DETAILED ACTION
Notice of Pre-AIA or AIA Status
The present application, filed on or after March 16, 2013, is being examined under the first inventor to file provisions of the AIA .
Priority
Applicant’s claim for the benefit of a prior-filed provisional application 63/658598 filed on 06/11/2024 is acknowledged.
Claim Rejections - 35 USC § 103
In the event the determination of the status of the application as subject to AIA 35 U.S.C. 102 and 103 (or as subject to pre-AIA 35 U.S.C. 102 and 103) is incorrect, any correction of the statutory basis (i.e., changing from AIA to pre-AIA ) for the rejection will not be considered a new ground of rejection if the prior art relied upon, and the rationale supporting the rejection, would be the same under either status.

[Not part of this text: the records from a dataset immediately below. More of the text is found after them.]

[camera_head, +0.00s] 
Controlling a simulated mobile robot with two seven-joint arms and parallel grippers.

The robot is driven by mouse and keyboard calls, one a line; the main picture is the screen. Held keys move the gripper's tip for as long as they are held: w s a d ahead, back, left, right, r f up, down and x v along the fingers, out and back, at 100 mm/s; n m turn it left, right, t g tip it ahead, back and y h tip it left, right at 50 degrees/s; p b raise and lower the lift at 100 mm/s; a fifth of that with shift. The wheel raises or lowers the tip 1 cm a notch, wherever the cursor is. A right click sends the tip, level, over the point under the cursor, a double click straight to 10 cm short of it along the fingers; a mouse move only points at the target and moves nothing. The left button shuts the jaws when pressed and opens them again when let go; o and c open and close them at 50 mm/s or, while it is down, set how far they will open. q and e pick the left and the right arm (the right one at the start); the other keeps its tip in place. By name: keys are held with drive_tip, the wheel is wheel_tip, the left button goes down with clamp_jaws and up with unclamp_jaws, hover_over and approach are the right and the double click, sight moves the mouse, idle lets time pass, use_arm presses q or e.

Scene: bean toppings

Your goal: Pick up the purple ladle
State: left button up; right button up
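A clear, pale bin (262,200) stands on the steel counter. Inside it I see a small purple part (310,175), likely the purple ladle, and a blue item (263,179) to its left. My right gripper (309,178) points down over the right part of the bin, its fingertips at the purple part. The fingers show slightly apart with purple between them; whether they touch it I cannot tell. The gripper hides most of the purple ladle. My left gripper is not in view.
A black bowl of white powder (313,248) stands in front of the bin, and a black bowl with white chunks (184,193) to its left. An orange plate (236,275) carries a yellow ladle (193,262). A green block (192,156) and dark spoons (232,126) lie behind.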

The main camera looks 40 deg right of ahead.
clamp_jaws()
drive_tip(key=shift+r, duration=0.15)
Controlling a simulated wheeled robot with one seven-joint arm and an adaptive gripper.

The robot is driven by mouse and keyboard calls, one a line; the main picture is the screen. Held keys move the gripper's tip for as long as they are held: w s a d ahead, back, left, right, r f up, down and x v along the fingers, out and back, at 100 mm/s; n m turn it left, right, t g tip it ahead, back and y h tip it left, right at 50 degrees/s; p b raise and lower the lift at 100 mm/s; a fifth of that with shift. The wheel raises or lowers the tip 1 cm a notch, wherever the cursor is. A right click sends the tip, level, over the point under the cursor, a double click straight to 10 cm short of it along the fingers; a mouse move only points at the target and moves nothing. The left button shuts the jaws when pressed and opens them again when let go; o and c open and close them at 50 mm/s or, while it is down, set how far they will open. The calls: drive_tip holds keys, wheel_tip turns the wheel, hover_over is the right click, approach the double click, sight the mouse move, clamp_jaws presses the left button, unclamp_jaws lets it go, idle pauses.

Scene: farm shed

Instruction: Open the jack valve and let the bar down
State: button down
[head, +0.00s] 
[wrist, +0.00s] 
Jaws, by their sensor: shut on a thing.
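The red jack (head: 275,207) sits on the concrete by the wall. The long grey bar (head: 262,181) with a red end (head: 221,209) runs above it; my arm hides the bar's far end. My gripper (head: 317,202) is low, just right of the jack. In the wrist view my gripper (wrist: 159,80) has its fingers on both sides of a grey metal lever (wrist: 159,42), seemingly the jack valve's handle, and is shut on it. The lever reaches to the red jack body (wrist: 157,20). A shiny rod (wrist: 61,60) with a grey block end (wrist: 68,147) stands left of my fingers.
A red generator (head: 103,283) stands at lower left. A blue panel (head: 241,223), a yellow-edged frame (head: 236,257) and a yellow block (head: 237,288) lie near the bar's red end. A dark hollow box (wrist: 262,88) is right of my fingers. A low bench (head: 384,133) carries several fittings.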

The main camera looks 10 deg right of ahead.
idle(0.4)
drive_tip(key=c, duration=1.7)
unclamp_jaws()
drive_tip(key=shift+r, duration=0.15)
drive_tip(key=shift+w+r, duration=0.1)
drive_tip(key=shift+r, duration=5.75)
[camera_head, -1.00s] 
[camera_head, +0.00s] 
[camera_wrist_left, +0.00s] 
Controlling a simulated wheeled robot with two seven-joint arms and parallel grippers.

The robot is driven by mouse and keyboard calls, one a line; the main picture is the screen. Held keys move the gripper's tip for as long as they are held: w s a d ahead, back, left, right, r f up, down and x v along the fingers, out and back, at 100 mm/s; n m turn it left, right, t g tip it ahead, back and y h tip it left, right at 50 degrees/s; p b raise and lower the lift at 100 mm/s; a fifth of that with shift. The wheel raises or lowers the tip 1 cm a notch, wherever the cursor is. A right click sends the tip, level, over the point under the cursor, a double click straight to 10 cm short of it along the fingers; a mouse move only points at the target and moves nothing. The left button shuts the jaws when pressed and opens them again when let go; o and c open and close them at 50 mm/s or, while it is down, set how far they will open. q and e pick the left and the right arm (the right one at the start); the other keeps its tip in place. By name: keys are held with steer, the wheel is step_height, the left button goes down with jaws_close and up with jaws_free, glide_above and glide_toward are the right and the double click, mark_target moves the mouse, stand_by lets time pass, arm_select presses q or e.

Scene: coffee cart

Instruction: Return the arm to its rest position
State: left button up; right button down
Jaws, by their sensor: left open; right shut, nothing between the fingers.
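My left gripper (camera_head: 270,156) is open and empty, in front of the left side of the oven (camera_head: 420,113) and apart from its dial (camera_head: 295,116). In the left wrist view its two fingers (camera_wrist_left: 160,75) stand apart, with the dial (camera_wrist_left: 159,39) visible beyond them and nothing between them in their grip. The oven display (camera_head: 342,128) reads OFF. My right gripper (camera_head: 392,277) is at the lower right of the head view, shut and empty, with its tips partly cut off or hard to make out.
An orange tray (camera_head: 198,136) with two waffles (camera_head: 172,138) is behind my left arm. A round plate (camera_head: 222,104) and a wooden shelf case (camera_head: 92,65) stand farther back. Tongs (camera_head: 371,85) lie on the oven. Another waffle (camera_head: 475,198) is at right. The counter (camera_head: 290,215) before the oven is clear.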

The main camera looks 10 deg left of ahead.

The following is a quotation of 35 U.S.C. 103 which forms the basis for all obviousness rejections set forth in this Office action:
A patent for a claimed invention may not be obtained, notwithstanding that the claimed invention is not identically disclosed as set forth in section 102, if the differences between the claimed invention and the prior art are such that the claimed invention as a whole would have been obvious before the effective filing date of the claimed invention to a person having ordinary skill in the art to which the claimed invention pertains. Patentability shall not be negated by the manner in which the invention was made.
Claim(s) 1-6, 9-16, and 19-25 is/are rejected under 35 U.S.C. 103 as being unpatentable over Jin et al. (US2021/0318820) hereinafter Jin in view of Cheng (US2025/0335125), hereinafter Cheng.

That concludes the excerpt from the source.